Robot trajectory data:
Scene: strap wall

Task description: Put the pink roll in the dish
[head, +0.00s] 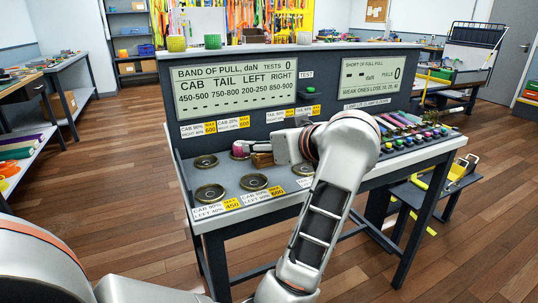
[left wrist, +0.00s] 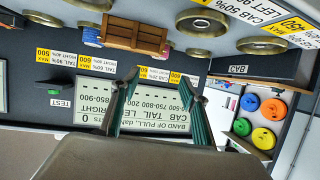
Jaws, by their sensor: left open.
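Brass dishes lie on the grey counter, one (head: 205,162) at the back left and one (head: 254,182) in front; several show in the left wrist view, one at the upper left (left wrist: 43,18). My left gripper (left wrist: 160,100) is open, with nothing seen between its fingers; in the head view it (head: 255,147) is above the counter. My right gripper is out of view.
A brown wooden block (left wrist: 133,35) is on the counter near my left gripper. The display panel (head: 235,85) rises behind. A green button (head: 311,89) sits on the panel.

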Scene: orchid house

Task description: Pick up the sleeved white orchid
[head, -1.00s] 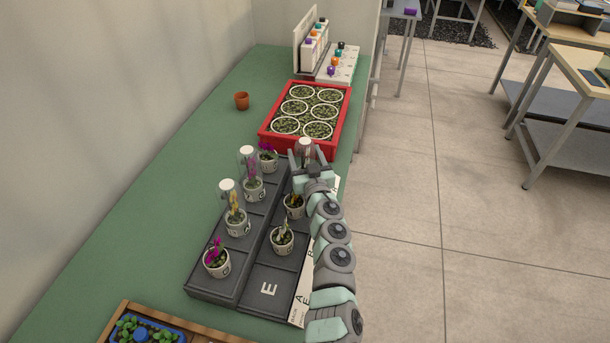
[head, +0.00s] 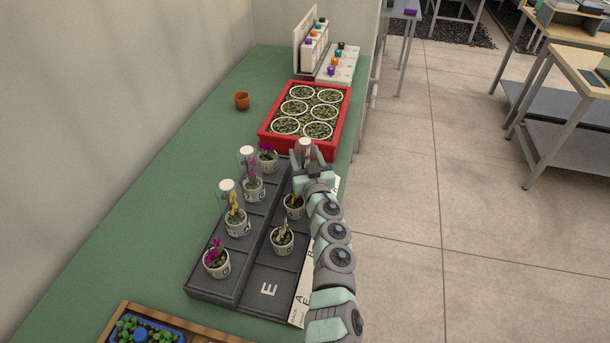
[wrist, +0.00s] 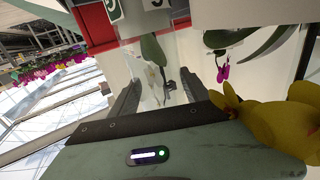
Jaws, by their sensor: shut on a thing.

Description of the task ▸ Copy out the entries verbatim and leave the images out.

Completed exercise ▸
Scene: strap wall

Task description: Put the pink roll in the dish
[head, +0.00s] 
[left wrist, +0.00s] 
Jaws, by their sensor: left open.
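Brass dishes lie on the grey counter, one (head: 205,162) at the back left and one (head: 254,182) in front; several show in the left wrist view, one at the upper left (left wrist: 43,18). My left gripper (left wrist: 160,100) is open, with nothing seen between its fingers; in the head view it (head: 255,147) is above the counter. My right gripper is out of view.
A brown wooden block (left wrist: 133,35) is on the counter near my left gripper. The display panel (head: 235,85) rises behind. A green button (head: 311,89) sits on the panel.

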Scene: orchid house

Task description: Pick up the sleeved white orchid
[head, -1.00s] 
[head, +0.00s] 
[wrist, +0.00s] 
Jaws, by their sensor: shut on a thing.

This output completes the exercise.